## SET PROBLEM
Write out every line of the material as it stands, apart from the pictures.

## RECORDS FOR PROCESSING
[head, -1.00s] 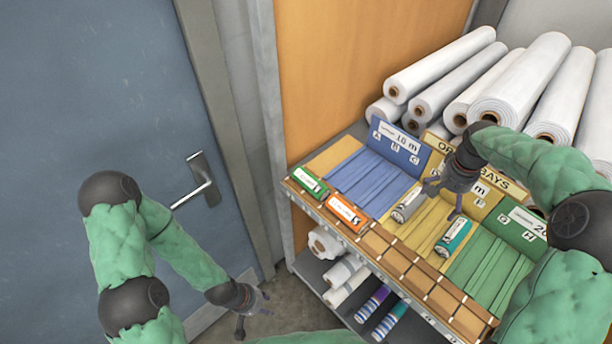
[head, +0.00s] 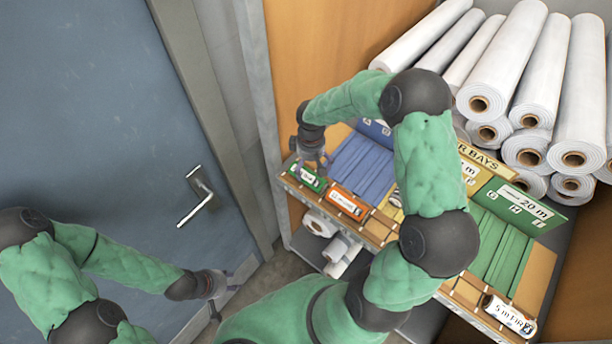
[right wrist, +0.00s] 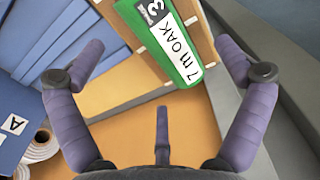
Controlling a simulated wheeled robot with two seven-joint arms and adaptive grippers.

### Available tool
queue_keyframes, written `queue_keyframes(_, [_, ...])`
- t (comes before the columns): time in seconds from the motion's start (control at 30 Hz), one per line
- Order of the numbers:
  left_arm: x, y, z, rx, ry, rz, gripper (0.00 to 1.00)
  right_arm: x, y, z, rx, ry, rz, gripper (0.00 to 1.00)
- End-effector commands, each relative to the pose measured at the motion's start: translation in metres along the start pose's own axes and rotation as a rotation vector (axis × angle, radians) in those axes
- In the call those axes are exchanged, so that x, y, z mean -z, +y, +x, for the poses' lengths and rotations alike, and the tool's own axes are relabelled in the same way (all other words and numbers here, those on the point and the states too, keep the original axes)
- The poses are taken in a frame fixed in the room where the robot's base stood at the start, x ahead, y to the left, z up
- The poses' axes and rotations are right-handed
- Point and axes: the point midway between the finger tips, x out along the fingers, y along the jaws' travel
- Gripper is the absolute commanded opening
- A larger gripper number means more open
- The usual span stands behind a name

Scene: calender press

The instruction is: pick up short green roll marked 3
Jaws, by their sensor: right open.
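The short green roll (head: 307,177) lies at the left end of the shelf's front ledge in the head view. In the right wrist view the green roll (right wrist: 165,40) shows a white label reading "7 m OAK" and a dark end patch with a 3. My right gripper (head: 312,158) is just above and behind the green roll. In the right wrist view its fingers (right wrist: 160,75) are spread and empty, with the roll beyond the fingertips. My left gripper (head: 218,296) hangs low by the grey door, away from the shelf; its fingers are too small to judge.
An orange roll (head: 348,203) lies close to the right of the green one. A white-labelled roll (head: 509,315) lies at the ledge's right end. Blue bays (head: 362,168) and green bays (head: 500,245) slope behind. Large white rolls (head: 500,75) are stacked at the back.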

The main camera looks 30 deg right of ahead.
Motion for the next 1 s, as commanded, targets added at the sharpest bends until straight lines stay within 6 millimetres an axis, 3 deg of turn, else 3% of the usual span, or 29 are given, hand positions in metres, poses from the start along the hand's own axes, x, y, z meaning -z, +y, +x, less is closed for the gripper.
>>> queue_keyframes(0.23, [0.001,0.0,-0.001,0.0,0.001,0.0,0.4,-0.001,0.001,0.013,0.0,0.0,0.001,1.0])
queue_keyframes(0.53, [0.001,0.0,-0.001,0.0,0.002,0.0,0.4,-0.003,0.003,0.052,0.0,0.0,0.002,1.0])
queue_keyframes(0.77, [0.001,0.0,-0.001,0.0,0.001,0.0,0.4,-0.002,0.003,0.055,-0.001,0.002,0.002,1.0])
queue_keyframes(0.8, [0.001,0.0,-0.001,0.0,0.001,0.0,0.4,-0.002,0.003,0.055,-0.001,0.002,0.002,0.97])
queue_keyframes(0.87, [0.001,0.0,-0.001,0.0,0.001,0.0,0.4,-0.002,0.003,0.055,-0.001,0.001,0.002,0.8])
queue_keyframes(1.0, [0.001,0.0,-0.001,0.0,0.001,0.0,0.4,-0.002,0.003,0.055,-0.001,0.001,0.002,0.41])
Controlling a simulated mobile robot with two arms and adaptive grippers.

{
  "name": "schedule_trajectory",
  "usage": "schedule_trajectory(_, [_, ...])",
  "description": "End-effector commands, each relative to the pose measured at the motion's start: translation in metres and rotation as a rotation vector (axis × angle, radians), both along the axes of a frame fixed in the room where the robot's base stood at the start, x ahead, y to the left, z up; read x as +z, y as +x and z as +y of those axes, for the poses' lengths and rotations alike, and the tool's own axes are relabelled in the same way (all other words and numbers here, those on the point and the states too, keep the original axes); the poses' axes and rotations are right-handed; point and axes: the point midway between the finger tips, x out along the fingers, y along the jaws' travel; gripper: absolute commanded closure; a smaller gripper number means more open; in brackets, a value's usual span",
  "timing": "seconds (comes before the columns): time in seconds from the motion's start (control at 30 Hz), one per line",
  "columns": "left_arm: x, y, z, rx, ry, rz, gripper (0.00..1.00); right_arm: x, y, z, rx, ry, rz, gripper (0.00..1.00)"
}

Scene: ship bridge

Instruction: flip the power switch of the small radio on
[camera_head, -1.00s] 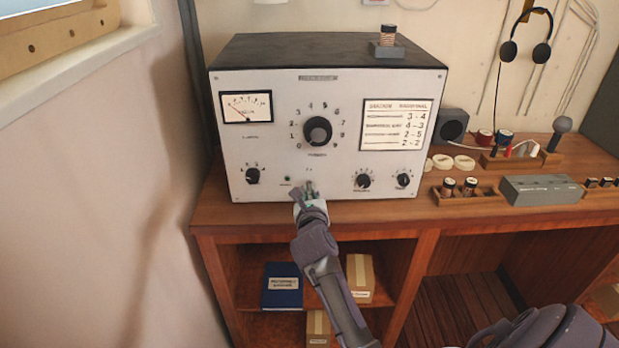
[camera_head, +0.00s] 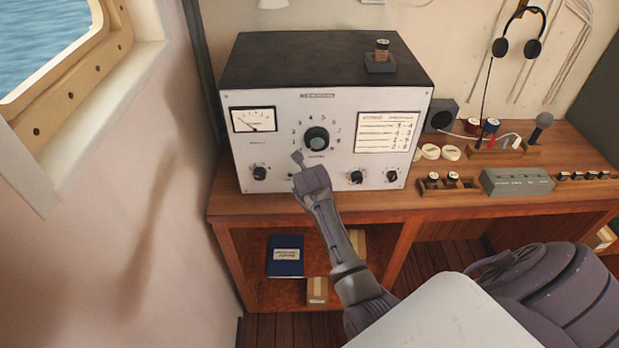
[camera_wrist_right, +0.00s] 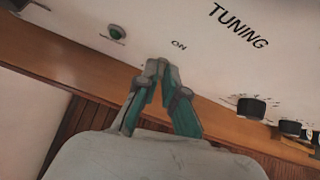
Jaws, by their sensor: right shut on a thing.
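The radio (camera_head: 280,170) is a white-fronted box with a dark top, standing on the wooden desk. Its front has a meter (camera_head: 254,119), a large tuning knob (camera_head: 316,138) and smaller knobs. My right gripper (camera_head: 298,157) is in front of the lower middle of the panel. In the right wrist view its green-and-grey fingers (camera_wrist_right: 161,68) meet at the panel, just left of the printed ON label (camera_wrist_right: 179,45). They are shut on the power switch, which the fingertips hide; its position cannot be made out. My left gripper is not in view.
Desk items include a grey box (camera_head: 516,182) and a microphone (camera_head: 541,125). Shelves below hold a blue binder (camera_head: 286,256).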

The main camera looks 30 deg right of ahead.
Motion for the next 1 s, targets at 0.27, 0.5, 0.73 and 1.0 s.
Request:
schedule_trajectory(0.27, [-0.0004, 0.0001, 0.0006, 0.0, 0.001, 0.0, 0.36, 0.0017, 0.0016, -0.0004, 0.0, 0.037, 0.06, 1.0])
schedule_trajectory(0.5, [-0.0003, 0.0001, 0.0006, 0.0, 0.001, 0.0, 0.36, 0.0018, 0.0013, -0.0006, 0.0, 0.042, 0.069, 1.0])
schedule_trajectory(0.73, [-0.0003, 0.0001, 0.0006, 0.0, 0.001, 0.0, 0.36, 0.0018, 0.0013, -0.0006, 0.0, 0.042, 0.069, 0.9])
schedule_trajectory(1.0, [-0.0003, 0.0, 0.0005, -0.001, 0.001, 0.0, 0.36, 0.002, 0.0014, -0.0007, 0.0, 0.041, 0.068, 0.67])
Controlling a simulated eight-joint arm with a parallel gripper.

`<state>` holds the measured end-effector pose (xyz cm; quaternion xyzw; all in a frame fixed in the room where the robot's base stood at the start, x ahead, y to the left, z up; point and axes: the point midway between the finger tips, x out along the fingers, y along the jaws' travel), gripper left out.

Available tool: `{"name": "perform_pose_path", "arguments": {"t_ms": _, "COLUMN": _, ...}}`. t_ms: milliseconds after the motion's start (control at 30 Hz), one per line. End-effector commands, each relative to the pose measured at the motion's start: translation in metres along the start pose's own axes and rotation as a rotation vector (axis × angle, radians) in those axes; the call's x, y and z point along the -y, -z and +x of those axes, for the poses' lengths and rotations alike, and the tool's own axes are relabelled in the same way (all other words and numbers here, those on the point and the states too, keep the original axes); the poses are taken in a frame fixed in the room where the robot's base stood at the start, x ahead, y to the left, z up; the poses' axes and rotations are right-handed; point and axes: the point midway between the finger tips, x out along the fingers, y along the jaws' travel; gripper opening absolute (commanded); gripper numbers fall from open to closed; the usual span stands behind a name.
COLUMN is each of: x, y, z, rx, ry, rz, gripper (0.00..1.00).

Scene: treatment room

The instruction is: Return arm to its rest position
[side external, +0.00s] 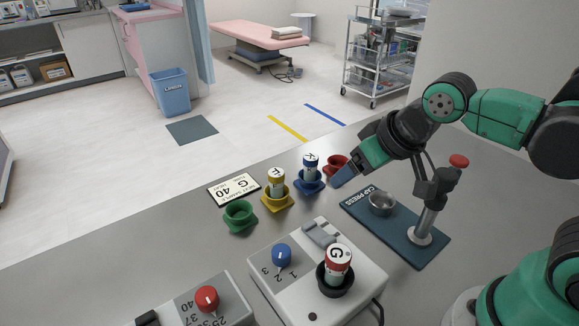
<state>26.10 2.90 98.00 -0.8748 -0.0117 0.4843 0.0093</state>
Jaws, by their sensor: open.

## OUTPUT
[head, -1.00s] 
[head, +0.00s] 
[right wrist, +0.00s] 
Controlling a simulated wheeled robot with two seven-joint arms and adaptive grippers.

### Available tool
queue_keyframes, written `queue_keyframes(_, [_, ...])`
- t (comes before the columns): time in seconds from the motion's start (control at 30 Hz), one per line
- Order of the numbers:
  left_arm: x, y, z, rx, ry, rz, gripper (0.00 to 1.00)
  right_arm: x, y, z, rx, ry, rz, gripper (0.00 to 1.00)
- End-effector commands, each relative to the pose measured at the motion's start: translation in metres along the start pose's own axes and rotation as a rotation vector (axis × angle, radians) in those axes
- In the call those axes are exchanged, so that x, y, z mean -z, +y, +x, for the poses' lengths and rotations alike, and the tool's own axes are relabelled in the same way (all other words and numbers here, those on the point and the states too, keep the original axes)
- The poses are taken in a frame fixed in the room where the robot's base stood at the start, x ahead, y to the left, z up
- The poses' axes and rotations are right-handed
- Point and axes: the point midway between the finger tips, x out along the fingers, y along the jaws' travel
- Gripper is the absolute commanded opening
- A larger gripper number means more open
- The usual span stands behind a name

Scene: calender press

The instruction is: pick up short green roll marked 3
Jaws, by their sensor: right open.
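The short green roll (head: 307,177) lies at the left end of the shelf's front ledge in the head view. In the right wrist view the green roll (right wrist: 165,40) shows a white label reading "7 m OAK" and a dark end patch with a 3. My right gripper (head: 312,158) is just above and behind the green roll. In the right wrist view its fingers (right wrist: 160,75) are spread and empty, with the roll beyond the fingertips. My left gripper (head: 218,296) hangs low by the grey door, away from the shelf; its fingers are too small to judge.
An orange roll (head: 348,203) lies close to the right of the green one. A white-labelled roll (head: 509,315) lies at the ledge's right end. Blue bays (head: 362,168) and green bays (head: 500,245) slope behind. Large white rolls (head: 500,75) are stacked at the back.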

The main camera looks 30 deg right of ahead.
Motion for the next 1 s, as commanded, targets added at the sharpest bends until straight lines stay within 6 millimetres an axis, 3 deg of turn, else 3% of the usual span, or 29 are given, hand positions in metres, poses from the start along the hand's own axes, x, y, z meaning -z, +y, +x, less is closed for the gripper.
>>> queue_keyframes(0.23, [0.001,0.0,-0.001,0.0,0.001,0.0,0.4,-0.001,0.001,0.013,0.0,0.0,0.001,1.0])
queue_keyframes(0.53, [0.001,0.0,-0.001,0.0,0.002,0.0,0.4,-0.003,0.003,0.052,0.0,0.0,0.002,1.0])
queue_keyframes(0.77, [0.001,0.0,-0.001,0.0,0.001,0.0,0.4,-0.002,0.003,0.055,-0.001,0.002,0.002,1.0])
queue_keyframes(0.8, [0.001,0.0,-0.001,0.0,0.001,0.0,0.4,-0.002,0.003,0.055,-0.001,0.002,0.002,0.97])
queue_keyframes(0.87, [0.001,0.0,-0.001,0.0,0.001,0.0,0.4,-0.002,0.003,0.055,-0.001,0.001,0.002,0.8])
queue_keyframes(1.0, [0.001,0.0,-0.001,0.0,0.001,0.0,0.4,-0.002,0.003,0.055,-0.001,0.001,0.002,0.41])
Controlling a simulated mobile robot with two arms and adaptive grippers.

{
  "name": "schedule_trajectory",
  "usage": "schedule_trajectory(_, [_, ...])",
  "description": "End-effector commands, each relative to the pose measured at the motion's start: translation in metres and rotation as a rotation vector (axis × angle, radians), both along the axes of a frame fixed in the room where the robot's base stood at the start, x ahead, y to the left, z up; read x as +z, y as +x and z as +y of those axes, for the poses' lengths and rotations alike, and the tool's own axes are relabelled in the same way (all other words and numbers here, those on the point and the states too, keep the original axes); the poses' axes and rotations are right-handed; point and axes: the point midway between the finger tips, x out along the fingers, y along the jaws' travel; gripper: absolute commanded closure; a smaller gripper number means more open; in brackets, a value's usual span",
  "timing": "seconds (comes before the columns): time in seconds from the motion's start (control at 30 Hz), one per line",
  "columns": "left_arm: x, y, z, rx, ry, rz, gripper (0.00..1.00); right_arm: x, y, z, rx, ry, rz, gripper (0.00..1.00)"
}

Scene: ship bridge

Instruction: flip the power switch of the small radio on
[camera_head, -1.00s] 
[camera_head, +0.00s] 
[camera_wrist_right, +0.00s] 
Jaws, by their sensor: right shut on a thing.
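The radio (camera_head: 280,170) is a white-fronted box with a dark top, standing on the wooden desk. Its front has a meter (camera_head: 254,119), a large tuning knob (camera_head: 316,138) and smaller knobs. My right gripper (camera_head: 298,157) is in front of the lower middle of the panel. In the right wrist view its green-and-grey fingers (camera_wrist_right: 161,68) meet at the panel, just left of the printed ON label (camera_wrist_right: 179,45). They are shut on the power switch, which the fingertips hide; its position cannot be made out. My left gripper is not in view.
Desk items include a grey box (camera_head: 516,182) and a microphone (camera_head: 541,125). Shelves below hold a blue binder (camera_head: 286,256).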

The main camera looks 30 deg right of ahead.
Motion for the next 1 s, targets at 0.27, 0.5, 0.73 and 1.0 s.
Request:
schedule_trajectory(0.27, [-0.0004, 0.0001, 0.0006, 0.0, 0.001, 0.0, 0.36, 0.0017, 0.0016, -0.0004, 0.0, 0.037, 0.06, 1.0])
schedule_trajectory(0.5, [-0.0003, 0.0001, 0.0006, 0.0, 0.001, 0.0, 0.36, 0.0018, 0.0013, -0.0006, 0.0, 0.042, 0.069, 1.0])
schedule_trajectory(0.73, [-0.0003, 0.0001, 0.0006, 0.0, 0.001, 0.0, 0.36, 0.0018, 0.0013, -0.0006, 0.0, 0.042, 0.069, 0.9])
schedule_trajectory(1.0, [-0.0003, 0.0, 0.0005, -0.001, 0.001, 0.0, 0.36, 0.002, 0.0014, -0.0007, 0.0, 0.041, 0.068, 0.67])
Controlling a simulated eight-joint arm with a parallel gripper.

`<state>` holds the measured end-effector pose (xyz cm; quaternion xyzw; all in a frame fixed in the room where the robot's base stood at the start, x ahead, y to the left, z up; point and axes: the point midway between the finger tips, x out along the fingers, y along the jaws' travel), gripper left out.

Available tool: `{"name": "perform_pose_path", "arguments": {"t_ms": _, "COLUMN": _, ...}}`. t_ms: milliseconds after the motion's start (control at 30 Hz), one per line. End-effector commands, each relative to the pose measured at the motion's start: translation in metres along the start pose's own axes and rotation as a rotation vector (axis × angle, radians) in those axes; the call's x, y and z point along the -y, -z and +x of those axes, for the poses' lengths and rotations alike, and the tool's own axes are relabelled in the same way (all other words and numbers here, those on the point and the states too, keep the original axes); the poses are taken in a frame fixed in the room where the robot's base stood at the start, x ahead, y to the left, z up; the poses' axes and rotations are right-handed; point and axes: the point midway between the finger tips, x out along the fingers, y along the jaws' travel; gripper opening absolute (commanded); gripper numbers fall from open to closed; the usual span stands behind a name.
COLUMN is each of: x, y, z, rx, ry, rz, gripper (0.00..1.00).

Scene: treatment room

The instruction is: Return arm to its rest position
[side external, +0.00s] 
<state>26.10 2.90 98.00 -0.8748 -0.0117 0.4843 0.0093</state>
Jaws, by their sensor: open.

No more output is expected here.